Similarly, we could define an AND predicate. Usually, the AND predicate is de-sugared from the NOT predicate as "AND:=NOT NOT", but that won't quite work for us because of the way the parser returns values. Instead, we could define the AND predicate as follows:
for "Token1 AND Token2", the parser would first try to parse the next input characters as if they were Token2. If that parsing failed, then the parser would immediately stop and return the negative number that represented the error encountered when parsing Token2. Otherwise, the parse return value would be reset to 0 and the parser would try to parse the next input characters as if they were Token1; returning the result of this parsing Token1.

Allowing the AND and NOT predicates makes a few aspects of the grammar easier to encode, but makes it possible to create grammar rules that are not expressed by a railroad track syntax diagram.
As an example, consider the language that consists of strings like the following:
{empty}
abc
aabbcc
aaabbbccc
aaaabbbbcccc
...
a^n b^n c^n (for n>=0)
This language is not the product of any context-free grammar, but with the AND predicates we could build it from the following rules:
TokenA = a+TokenA OR a (strings of the form "aaaa...a")
TokenB = a+TokenB+b OR a+b (strings like "aabb" or "aaaabbbb" with equal numbers of "a" and "b")

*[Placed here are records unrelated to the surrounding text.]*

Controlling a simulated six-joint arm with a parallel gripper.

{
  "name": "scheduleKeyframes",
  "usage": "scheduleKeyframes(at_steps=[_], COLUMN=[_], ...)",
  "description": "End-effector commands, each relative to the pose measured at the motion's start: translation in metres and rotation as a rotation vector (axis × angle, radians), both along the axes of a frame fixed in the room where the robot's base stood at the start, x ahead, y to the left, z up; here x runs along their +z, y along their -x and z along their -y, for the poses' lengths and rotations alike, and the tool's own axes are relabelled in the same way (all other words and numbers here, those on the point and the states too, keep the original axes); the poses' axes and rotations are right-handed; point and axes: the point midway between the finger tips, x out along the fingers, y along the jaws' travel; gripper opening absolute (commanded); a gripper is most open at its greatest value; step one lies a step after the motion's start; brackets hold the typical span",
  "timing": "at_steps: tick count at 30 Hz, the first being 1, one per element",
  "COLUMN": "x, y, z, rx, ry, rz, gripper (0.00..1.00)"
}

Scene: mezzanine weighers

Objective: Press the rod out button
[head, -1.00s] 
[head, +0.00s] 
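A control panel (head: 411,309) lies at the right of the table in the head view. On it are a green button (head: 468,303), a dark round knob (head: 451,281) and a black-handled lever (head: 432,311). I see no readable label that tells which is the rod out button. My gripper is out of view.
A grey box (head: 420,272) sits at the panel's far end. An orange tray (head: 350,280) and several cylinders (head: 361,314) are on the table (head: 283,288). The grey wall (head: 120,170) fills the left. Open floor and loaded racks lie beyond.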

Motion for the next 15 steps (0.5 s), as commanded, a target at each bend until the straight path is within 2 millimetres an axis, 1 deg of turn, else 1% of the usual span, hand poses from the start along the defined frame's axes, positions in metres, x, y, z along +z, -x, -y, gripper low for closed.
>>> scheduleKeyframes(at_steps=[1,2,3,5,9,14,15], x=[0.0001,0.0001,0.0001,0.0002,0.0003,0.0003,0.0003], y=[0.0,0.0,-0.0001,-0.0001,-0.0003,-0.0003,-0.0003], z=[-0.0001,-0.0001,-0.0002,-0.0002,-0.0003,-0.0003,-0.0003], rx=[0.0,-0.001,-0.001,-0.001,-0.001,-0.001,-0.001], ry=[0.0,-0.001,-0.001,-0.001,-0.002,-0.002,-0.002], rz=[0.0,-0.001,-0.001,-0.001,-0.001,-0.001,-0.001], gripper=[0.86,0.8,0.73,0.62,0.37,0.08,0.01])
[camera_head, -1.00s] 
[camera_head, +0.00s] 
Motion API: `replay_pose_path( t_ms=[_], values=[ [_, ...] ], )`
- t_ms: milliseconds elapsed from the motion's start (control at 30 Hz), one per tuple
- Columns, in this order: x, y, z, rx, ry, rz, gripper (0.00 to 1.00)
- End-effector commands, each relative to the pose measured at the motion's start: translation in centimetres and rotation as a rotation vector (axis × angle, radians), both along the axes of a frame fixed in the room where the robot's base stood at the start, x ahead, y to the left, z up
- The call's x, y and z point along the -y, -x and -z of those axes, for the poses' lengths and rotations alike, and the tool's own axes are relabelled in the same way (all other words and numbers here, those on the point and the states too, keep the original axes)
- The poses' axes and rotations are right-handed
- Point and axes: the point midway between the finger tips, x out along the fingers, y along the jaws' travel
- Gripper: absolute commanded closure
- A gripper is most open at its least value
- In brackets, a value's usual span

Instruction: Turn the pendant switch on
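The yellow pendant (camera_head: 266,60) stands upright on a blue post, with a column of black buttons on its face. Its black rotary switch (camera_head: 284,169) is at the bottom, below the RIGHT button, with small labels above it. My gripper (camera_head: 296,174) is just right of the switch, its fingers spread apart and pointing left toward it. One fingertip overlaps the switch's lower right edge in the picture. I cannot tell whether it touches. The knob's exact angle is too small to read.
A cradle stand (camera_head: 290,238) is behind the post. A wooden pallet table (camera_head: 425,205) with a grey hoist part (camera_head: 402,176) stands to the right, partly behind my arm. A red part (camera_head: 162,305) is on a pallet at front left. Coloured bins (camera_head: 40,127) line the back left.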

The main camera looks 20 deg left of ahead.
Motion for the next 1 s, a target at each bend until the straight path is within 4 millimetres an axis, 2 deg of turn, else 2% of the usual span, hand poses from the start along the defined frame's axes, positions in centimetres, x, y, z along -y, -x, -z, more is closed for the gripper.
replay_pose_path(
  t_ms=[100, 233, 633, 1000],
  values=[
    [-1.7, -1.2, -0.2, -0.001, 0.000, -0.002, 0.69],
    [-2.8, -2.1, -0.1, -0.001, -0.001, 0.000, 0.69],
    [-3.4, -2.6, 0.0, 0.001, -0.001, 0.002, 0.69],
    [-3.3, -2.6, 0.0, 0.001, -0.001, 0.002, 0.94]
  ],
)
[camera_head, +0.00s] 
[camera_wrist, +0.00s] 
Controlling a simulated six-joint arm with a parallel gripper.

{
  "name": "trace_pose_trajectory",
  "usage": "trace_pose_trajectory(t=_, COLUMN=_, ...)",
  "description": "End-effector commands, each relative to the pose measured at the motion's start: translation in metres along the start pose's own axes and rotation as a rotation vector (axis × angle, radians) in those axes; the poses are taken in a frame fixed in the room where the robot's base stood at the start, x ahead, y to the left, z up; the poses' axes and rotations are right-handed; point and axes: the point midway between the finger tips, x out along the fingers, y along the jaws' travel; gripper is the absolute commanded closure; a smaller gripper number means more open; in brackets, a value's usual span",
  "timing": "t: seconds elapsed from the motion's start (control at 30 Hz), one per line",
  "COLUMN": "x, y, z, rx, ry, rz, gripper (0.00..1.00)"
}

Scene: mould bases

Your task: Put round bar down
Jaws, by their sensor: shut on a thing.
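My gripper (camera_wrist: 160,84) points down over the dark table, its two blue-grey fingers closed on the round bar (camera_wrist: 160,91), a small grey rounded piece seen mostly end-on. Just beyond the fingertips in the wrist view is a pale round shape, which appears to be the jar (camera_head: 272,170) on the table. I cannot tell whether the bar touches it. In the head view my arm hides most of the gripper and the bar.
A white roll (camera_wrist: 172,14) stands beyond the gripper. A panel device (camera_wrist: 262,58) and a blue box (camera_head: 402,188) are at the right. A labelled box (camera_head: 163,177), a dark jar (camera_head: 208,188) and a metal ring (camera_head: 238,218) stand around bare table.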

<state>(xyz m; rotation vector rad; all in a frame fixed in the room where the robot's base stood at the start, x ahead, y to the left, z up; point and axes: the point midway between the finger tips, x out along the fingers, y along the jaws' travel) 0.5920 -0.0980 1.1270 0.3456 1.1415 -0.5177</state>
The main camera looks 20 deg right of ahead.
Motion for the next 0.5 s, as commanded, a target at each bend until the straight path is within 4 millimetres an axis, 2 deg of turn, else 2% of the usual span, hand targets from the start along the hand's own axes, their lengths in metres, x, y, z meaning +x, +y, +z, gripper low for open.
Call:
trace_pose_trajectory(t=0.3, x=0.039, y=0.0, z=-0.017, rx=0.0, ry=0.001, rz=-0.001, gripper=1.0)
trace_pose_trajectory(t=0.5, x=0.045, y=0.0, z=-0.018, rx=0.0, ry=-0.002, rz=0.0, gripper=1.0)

TokenBcomplete = TokenB AND (TokenB+c) (strings composed of a TokenB immediately followed by a "c" character)
TokenC = b+TokenC+c OR b+c (strings like "bbcc" or "bbbbcccc" with equal numbers of "b" and "c")
TokenD = TokenA+TokenC AND TokenBcomplete (non-empty strings with equal numbers of "a", "b", and "c")

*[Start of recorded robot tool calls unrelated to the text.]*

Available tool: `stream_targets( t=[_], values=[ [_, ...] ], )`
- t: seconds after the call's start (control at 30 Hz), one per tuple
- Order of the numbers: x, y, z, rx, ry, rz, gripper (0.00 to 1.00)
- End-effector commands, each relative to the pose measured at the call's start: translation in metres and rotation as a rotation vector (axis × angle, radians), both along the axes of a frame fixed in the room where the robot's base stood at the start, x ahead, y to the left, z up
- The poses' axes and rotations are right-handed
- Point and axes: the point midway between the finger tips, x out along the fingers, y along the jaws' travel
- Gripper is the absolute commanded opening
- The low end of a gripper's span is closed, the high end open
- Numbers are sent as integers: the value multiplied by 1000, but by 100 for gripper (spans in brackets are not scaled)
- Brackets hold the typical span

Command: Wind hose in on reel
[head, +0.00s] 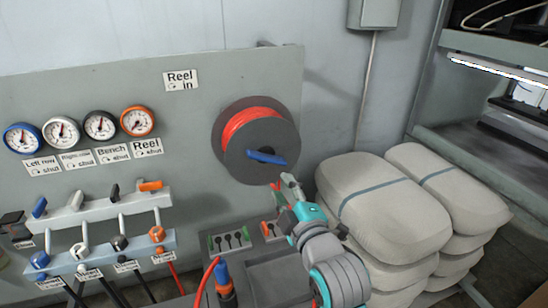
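The reel (228,134) is a dark grey disc drum on the grey panel, with red hose (248,118) wound on it. A blue crank handle (267,157) sits on the reel's front face. My gripper (281,184) is just below and right of the handle, in front of the reel's lower right edge. Its two fingertips look apart with nothing between them. It appears clear of the handle, though the depth gap is hard to judge. A "Reel in" label (181,80) is on the panel at the upper left of the reel.
Gauges (100,125), labels and a row of valves (110,208) fill the panel's left side. A blue-and-orange hose fitting (223,280) stands at the bottom. Stacked pale sacks (395,220) stand close at the right of my arm. Shelving (470,140) is further right.

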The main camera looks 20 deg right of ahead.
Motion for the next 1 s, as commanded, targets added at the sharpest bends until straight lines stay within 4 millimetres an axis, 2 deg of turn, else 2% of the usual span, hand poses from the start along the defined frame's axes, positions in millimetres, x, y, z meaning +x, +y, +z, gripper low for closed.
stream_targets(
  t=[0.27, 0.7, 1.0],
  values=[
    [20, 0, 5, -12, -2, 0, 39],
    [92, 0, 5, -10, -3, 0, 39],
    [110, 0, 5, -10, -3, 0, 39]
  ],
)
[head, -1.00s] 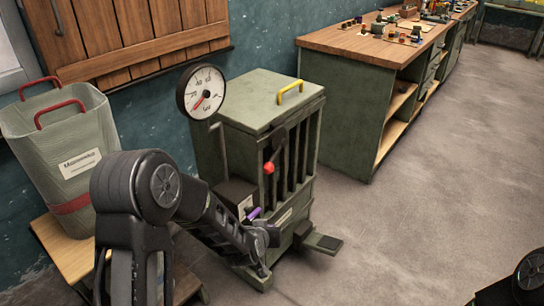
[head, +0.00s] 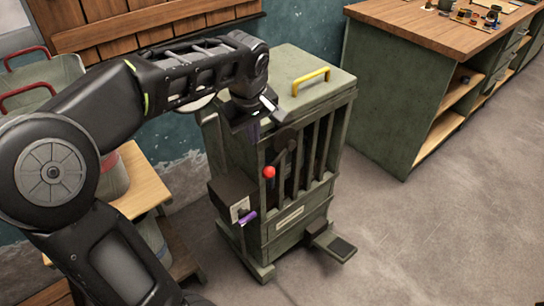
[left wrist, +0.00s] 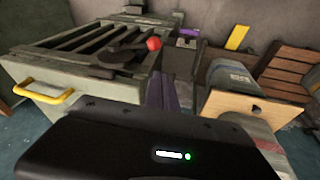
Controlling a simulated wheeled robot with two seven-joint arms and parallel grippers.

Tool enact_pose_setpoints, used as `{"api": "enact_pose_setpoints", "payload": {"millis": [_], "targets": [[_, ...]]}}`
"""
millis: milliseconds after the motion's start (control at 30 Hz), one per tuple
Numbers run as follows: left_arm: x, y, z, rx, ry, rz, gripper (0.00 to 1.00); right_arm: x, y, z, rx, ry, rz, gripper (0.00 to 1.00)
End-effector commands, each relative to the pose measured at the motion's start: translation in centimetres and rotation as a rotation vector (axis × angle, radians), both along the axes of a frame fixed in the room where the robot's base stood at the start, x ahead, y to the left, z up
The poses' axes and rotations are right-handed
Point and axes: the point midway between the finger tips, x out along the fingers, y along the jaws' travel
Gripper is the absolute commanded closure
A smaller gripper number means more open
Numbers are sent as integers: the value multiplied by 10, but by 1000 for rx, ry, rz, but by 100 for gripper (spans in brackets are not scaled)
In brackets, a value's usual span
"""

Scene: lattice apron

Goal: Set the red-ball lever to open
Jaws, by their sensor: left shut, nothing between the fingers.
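The red-ball lever (head: 269,172) is on the slatted front of a green cabinet (head: 268,78). Its dark arm slants down and left from a dark round pivot (head: 285,139) to the red ball. In the left wrist view the red ball (left wrist: 154,44) shows beyond the fingers, with its dark arm to the left. My left gripper (head: 254,132) is shut and empty, pointing down in front of the cabinet's upper left, above and left of the ball and apart from it. Its narrow purplish fingers (left wrist: 161,92) show in the left wrist view. My right gripper is out of view.
A dark box with a purple handle (head: 247,217) sits at the cabinet's lower left, and a pedal (head: 334,245) juts out at its foot. A yellow handle (head: 311,80) tops the cabinet. A wooden-topped workbench (head: 430,30) stands right. The floor between is clear.

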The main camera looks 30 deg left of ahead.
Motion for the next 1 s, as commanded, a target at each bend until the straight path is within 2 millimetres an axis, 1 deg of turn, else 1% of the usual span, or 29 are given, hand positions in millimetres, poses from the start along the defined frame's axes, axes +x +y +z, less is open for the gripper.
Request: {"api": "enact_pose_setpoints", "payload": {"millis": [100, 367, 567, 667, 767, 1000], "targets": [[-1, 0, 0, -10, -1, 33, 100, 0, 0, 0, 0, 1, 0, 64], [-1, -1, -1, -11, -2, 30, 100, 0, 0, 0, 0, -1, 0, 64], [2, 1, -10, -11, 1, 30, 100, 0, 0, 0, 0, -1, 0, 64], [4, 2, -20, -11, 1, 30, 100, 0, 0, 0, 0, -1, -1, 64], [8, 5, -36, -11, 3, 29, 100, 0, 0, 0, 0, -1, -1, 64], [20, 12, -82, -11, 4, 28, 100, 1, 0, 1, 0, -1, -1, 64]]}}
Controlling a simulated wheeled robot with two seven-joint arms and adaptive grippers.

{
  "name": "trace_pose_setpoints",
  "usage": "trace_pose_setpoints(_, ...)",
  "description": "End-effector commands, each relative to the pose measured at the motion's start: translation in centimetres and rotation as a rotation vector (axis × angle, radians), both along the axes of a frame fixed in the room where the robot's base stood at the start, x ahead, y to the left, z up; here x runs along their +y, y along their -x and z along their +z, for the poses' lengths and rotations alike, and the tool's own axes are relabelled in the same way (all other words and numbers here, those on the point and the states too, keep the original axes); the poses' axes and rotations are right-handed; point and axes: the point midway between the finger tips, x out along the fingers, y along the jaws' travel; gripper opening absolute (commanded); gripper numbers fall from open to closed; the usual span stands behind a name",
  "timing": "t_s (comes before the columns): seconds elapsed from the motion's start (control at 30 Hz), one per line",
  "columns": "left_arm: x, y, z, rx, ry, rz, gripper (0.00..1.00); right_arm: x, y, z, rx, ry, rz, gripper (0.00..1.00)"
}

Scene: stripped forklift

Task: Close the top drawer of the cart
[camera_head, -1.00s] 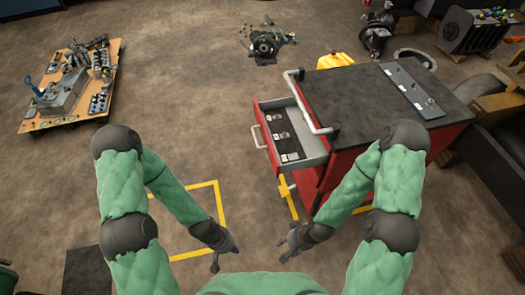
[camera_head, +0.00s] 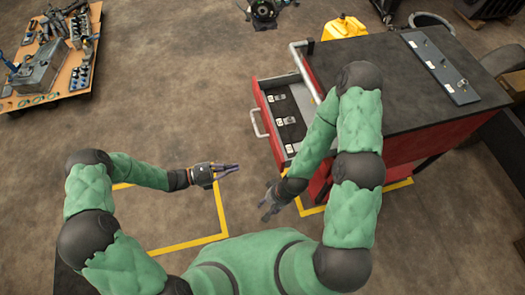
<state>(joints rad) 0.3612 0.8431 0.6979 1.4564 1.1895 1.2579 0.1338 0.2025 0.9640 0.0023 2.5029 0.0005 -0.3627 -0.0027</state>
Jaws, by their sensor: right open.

TokenE = {empty} OR TokenD + {end} (the empty string or a string with equal numbers of "a", "b", and "c")

With these rules, a string like "aaabbcc" would fail to parse as TokenD (or any other token we've given), since the leading string "aaabbc" is not parseable as a case of TokenBcomplete. The string "aabbcc" would parse as follows:
aabbcc
-> TokenA
-> -> a+TokenA
-> -> a
-> TokenC
-> -> b+TokenC+c
-> -> -> b+c

I'm not sure if the work required to augment the parser is justified by the theoretical gains.
I'll have to let this idea season a while before committing to it.